[Stored dataset items]
——————

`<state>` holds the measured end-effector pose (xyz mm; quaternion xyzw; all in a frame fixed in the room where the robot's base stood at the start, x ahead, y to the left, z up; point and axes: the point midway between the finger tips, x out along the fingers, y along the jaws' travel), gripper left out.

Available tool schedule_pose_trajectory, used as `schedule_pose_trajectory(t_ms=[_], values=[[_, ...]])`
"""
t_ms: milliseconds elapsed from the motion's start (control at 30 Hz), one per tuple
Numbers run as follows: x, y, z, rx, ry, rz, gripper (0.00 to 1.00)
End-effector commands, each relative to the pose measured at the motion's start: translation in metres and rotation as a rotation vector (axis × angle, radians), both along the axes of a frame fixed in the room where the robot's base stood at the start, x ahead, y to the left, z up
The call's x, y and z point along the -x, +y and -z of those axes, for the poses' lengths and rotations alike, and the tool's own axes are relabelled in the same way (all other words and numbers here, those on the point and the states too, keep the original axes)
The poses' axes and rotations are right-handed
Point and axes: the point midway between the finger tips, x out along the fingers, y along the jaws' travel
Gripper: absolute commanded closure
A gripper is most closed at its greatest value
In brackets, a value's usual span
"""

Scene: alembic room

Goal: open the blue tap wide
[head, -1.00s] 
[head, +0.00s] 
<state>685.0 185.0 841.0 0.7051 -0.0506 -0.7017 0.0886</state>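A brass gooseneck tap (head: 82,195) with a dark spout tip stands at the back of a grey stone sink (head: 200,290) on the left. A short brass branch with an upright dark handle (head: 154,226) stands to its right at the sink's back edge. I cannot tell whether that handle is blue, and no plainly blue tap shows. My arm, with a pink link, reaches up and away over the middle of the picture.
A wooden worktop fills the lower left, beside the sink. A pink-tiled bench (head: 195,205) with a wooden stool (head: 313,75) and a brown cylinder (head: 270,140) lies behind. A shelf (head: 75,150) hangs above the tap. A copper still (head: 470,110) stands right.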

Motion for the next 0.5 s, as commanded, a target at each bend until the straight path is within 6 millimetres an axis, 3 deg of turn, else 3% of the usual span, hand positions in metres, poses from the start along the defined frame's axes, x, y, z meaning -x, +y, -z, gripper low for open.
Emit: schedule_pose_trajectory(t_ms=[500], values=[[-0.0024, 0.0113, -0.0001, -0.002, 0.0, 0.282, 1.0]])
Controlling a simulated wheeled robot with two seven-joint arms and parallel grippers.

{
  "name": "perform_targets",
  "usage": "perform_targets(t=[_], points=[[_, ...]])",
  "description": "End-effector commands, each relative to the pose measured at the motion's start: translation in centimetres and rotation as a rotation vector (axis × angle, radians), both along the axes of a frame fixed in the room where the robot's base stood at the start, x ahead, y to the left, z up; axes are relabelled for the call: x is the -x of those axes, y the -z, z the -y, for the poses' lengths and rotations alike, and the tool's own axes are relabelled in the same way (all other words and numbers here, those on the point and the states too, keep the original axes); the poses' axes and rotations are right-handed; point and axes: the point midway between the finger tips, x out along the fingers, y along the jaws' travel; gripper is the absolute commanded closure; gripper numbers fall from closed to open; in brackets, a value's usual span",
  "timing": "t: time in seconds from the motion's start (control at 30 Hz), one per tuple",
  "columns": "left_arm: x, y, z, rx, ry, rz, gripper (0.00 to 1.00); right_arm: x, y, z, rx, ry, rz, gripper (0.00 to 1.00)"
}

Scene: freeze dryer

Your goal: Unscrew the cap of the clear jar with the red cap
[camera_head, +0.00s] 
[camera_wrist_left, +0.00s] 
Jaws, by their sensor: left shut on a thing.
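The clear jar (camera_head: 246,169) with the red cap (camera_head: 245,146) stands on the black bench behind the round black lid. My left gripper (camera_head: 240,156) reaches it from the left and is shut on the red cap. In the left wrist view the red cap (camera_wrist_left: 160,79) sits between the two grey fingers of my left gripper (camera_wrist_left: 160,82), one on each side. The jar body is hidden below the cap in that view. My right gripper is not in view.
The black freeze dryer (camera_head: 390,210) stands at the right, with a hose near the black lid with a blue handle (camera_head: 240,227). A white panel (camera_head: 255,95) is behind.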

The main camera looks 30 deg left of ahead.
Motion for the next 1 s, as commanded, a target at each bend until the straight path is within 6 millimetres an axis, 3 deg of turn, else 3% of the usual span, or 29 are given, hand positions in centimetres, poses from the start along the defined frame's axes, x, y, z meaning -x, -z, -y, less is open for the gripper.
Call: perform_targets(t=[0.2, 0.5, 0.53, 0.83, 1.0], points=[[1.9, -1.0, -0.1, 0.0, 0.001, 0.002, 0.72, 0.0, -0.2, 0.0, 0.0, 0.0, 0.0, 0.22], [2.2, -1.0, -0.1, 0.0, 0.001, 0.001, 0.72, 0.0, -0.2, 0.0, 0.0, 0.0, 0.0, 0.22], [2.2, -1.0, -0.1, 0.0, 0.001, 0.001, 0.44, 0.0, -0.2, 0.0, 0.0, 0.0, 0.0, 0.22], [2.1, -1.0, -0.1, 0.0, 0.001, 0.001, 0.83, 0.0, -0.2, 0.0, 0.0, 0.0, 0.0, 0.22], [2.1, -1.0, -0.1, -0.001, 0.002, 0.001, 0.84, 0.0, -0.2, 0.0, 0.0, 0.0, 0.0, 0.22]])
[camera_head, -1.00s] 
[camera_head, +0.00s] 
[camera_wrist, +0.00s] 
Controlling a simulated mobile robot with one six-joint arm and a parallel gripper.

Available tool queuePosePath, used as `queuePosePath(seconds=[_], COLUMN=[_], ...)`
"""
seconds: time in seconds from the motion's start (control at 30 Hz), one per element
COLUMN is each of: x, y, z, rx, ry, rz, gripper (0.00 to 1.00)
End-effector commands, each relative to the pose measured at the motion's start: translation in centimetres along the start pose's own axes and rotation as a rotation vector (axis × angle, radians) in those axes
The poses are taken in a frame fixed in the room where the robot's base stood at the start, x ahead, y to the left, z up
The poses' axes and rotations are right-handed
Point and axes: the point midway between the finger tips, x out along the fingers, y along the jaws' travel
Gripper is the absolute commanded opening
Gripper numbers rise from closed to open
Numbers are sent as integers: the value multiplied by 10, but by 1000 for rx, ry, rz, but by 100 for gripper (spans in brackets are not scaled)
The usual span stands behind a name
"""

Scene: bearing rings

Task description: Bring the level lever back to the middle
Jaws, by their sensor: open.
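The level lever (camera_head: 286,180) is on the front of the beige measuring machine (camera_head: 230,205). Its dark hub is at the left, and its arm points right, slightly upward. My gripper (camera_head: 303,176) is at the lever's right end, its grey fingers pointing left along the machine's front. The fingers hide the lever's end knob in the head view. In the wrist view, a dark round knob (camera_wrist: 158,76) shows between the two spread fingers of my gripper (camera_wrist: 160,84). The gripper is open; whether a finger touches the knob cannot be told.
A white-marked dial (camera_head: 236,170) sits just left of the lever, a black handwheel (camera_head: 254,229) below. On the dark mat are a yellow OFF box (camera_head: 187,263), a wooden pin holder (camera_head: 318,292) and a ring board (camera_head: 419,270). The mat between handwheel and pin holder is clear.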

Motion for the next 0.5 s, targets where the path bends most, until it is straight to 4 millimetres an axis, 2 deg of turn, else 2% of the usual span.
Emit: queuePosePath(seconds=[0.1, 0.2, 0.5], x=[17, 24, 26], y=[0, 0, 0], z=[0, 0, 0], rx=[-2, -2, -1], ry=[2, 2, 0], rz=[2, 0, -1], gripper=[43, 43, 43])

——————

— WHAT THE TASK REQUIRES —
From the records above, extract every line exactly as it stands.

— EXERCISE RESULT —
`<state>` holds the measured end-effector pose (xyz mm; quaternion xyzw; all in a frame fixed in the room where the robot's base stood at the start, x ahead, y to the left, z up; point and axes: the point midway between the finger tips, x out along the fingers, y along the jaws' travel), gripper left out.

Available tool schedule_pose_trajectory, used as `schedule_pose_trajectory(t_ms=[_], values=[[_, ...]])`
"""
t_ms: milliseconds elapsed from the motion's start (control at 30 Hz), one per tuple
Numbers run as follows: x, y, z, rx, ry, rz, gripper (0.00 to 1.00)
End-effector commands, each relative to the pose measured at the motion's start: translation in metres and rotation as a rotation vector (axis × angle, radians), both along the axes of a frame fixed in the room where the robot's base stood at the start, x ahead, y to the left, z up
The call's x, y and z point along the -x, +y and -z of those axes, for the poses' lengths and rotations alike, and the tool's own axes are relabelled in the same way (all other words and numbers here, those on the point and the states too, keep the original axes)
The poses' axes and rotations are right-handed
Point and axes: the point midway between the finger tips, x out along the fingers, y along the jaws' travel
Gripper: absolute commanded closure
A gripper is most closed at its greatest value
In brackets, a value's usual span
"""

Scene: alembic room

Goal: open the blue tap wide
[head, -1.00s] 
[head, +0.00s] 
<state>685.0 185.0 841.0 0.7051 -0.0506 -0.7017 0.0886</state>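A brass gooseneck tap (head: 82,195) with a dark spout tip stands at the back of a grey stone sink (head: 200,290) on the left. A short brass branch with an upright dark handle (head: 154,226) stands to its right at the sink's back edge. I cannot tell whether that handle is blue, and no plainly blue tap shows. My arm, with a pink link, reaches up and away over the middle of the picture.
A wooden worktop fills the lower left, beside the sink. A pink-tiled bench (head: 195,205) with a wooden stool (head: 313,75) and a brown cylinder (head: 270,140) lies behind. A shelf (head: 75,150) hangs above the tap. A copper still (head: 470,110) stands right.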

Motion for the next 0.5 s, as commanded, a target at each bend until the straight path is within 6 millimetres an axis, 3 deg of turn, else 3% of the usual span, hand positions in metres, poses from the start along the defined frame's axes, x, y, z meaning -x, +y, -z, gripper low for open.
Emit: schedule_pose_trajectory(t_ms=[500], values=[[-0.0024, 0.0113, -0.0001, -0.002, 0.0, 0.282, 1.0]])
Controlling a simulated wheeled robot with two seven-joint arms and parallel grippers.

{
  "name": "perform_targets",
  "usage": "perform_targets(t=[_], points=[[_, ...]])",
  "description": "End-effector commands, each relative to the pose measured at the motion's start: translation in centimetres and rotation as a rotation vector (axis × angle, radians), both along the axes of a frame fixed in the room where the robot's base stood at the start, x ahead, y to the left, z up; axes are relabelled for the call: x is the -x of those axes, y the -z, z the -y, for the poses' lengths and rotations alike, and the tool's own axes are relabelled in the same way (all other words and numbers here, those on the point and the states too, keep the original axes); the poses' axes and rotations are right-handed; point and axes: the point midway between the finger tips, x out along the fingers, y along the jaws' travel; gripper is the absolute commanded closure; gripper numbers fall from closed to open; in brackets, a value's usual span",
  "timing": "t: time in seconds from the motion's start (control at 30 Hz), one per tuple",
  "columns": "left_arm: x, y, z, rx, ry, rz, gripper (0.00 to 1.00); right_arm: x, y, z, rx, ry, rz, gripper (0.00 to 1.00)"
}

Scene: freeze dryer

Your goal: Unscrew the cap of the clear jar with the red cap
[camera_head, +0.00s] 
[camera_wrist_left, +0.00s] 
Jaws, by their sensor: left shut on a thing.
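The clear jar (camera_head: 246,169) with the red cap (camera_head: 245,146) stands on the black bench behind the round black lid. My left gripper (camera_head: 240,156) reaches it from the left and is shut on the red cap. In the left wrist view the red cap (camera_wrist_left: 160,79) sits between the two grey fingers of my left gripper (camera_wrist_left: 160,82), one on each side. The jar body is hidden below the cap in that view. My right gripper is not in view.
The black freeze dryer (camera_head: 390,210) stands at the right, with a hose near the black lid with a blue handle (camera_head: 240,227). A white panel (camera_head: 255,95) is behind.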

The main camera looks 30 deg left of ahead.
Motion for the next 1 s, as commanded, a target at each bend until the straight path is within 6 millimetres an axis, 3 deg of turn, else 3% of the usual span, or 29 are given, hand positions in centimetres, poses from the start along the defined frame's axes, x, y, z meaning -x, -z, -y, less is open for the gripper.
Call: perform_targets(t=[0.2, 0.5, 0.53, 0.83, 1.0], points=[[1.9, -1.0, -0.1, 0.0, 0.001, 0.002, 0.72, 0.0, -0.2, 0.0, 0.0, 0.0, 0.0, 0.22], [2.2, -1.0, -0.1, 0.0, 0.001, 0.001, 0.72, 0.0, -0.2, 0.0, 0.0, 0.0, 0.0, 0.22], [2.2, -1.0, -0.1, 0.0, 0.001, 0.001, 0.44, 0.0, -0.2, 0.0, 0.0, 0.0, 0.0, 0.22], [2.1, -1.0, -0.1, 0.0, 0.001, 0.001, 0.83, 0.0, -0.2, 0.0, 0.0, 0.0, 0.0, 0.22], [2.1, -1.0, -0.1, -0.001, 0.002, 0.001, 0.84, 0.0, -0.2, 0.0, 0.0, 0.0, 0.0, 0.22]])
[camera_head, -1.00s] 
[camera_head, +0.00s] 
[camera_wrist, +0.00s] 
Controlling a simulated mobile robot with one six-joint arm and a parallel gripper.

Available tool queuePosePath, used as `queuePosePath(seconds=[_], COLUMN=[_], ...)`
"""
seconds: time in seconds from the motion's start (control at 30 Hz), one per element
COLUMN is each of: x, y, z, rx, ry, rz, gripper (0.00 to 1.00)
End-effector commands, each relative to the pose measured at the motion's start: translation in centimetres along the start pose's own axes and rotation as a rotation vector (axis × angle, radians) in those axes
The poses are taken in a frame fixed in the room where the robot's base stood at the start, x ahead, y to the left, z up
The poses' axes and rotations are right-handed
Point and axes: the point midway between the finger tips, x out along the fingers, y along the jaws' travel
Gripper is the absolute commanded opening
Gripper numbers rise from closed to open
Numbers are sent as integers: the value multiplied by 10, but by 1000 for rx, ry, rz, but by 100 for gripper (spans in brackets are not scaled)
The usual span stands behind a name
"""

Scene: bearing rings

Task description: Bring the level lever back to the middle
Jaws, by their sensor: open.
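The level lever (camera_head: 286,180) is on the front of the beige measuring machine (camera_head: 230,205). Its dark hub is at the left, and its arm points right, slightly upward. My gripper (camera_head: 303,176) is at the lever's right end, its grey fingers pointing left along the machine's front. The fingers hide the lever's end knob in the head view. In the wrist view, a dark round knob (camera_wrist: 158,76) shows between the two spread fingers of my gripper (camera_wrist: 160,84). The gripper is open; whether a finger touches the knob cannot be told.
A white-marked dial (camera_head: 236,170) sits just left of the lever, a black handwheel (camera_head: 254,229) below. On the dark mat are a yellow OFF box (camera_head: 187,263), a wooden pin holder (camera_head: 318,292) and a ring board (camera_head: 419,270). The mat between handwheel and pin holder is clear.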

Motion for the next 0.5 s, targets where the path bends most, until it is straight to 4 millimetres an axis, 2 deg of turn, else 2% of the usual span.
Emit: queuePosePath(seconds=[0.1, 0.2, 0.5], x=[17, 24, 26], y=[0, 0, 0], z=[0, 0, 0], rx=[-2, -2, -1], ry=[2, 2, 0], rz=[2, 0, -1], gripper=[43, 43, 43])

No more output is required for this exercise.